= PROVIDED RECORDS =
** START **
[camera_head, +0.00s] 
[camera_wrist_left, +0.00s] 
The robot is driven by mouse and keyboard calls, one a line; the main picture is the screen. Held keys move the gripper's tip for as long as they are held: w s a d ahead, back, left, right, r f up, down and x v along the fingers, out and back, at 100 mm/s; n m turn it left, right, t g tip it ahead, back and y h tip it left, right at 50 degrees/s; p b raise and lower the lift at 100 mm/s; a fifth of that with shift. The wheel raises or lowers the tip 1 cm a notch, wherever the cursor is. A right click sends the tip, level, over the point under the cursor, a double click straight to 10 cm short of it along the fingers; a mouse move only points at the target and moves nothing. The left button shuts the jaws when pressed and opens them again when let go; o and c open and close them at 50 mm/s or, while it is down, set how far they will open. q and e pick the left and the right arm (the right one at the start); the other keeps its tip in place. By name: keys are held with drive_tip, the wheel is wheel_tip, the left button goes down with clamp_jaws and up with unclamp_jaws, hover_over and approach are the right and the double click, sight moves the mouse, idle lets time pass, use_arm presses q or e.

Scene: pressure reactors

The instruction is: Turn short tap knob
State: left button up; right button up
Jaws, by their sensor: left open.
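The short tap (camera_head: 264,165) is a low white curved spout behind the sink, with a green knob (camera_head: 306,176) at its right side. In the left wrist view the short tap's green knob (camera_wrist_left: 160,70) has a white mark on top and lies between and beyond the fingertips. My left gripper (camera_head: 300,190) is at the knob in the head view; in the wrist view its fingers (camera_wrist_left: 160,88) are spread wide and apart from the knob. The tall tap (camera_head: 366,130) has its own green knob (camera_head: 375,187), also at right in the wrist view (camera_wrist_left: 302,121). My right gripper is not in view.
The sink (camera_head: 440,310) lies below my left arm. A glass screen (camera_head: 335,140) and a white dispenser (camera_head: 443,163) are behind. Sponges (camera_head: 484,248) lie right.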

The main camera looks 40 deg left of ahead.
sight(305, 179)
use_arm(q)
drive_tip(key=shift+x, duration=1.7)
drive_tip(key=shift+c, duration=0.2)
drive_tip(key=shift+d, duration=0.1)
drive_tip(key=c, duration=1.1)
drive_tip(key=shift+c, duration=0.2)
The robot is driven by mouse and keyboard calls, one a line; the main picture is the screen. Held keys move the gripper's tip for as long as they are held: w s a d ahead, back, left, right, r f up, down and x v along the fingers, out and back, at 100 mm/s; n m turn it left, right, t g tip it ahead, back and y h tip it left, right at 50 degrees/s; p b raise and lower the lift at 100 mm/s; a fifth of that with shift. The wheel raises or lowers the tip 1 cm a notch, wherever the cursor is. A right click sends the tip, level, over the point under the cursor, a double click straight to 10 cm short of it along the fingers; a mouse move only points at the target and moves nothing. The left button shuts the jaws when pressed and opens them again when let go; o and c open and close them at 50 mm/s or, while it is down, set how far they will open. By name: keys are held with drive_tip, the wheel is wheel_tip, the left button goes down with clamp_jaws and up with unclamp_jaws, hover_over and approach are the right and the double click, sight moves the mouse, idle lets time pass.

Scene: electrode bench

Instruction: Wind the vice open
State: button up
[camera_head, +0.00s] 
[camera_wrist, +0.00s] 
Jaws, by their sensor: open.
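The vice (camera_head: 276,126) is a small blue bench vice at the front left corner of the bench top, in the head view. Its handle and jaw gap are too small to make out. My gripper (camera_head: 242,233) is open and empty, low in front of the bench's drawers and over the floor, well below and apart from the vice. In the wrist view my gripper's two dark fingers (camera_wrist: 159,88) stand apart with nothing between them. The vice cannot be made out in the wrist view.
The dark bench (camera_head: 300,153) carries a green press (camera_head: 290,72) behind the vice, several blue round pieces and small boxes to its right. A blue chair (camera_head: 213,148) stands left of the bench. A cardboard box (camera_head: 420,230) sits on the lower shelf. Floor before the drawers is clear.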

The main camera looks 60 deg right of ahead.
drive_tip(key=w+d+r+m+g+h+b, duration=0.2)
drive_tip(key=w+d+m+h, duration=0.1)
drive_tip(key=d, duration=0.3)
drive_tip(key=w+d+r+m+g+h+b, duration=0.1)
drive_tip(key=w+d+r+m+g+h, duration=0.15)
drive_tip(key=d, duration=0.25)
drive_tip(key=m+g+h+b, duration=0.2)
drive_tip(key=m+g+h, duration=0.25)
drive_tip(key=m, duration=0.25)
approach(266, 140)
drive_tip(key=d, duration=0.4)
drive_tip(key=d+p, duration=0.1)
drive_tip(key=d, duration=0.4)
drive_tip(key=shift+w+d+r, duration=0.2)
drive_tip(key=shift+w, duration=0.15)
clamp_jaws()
** END **
= WHAT IS ASKED =
Locate all lines that include the word "State" and copy them out.

= RESULT OF THE EXERCISE =
State: left button up; right button up
State: button up

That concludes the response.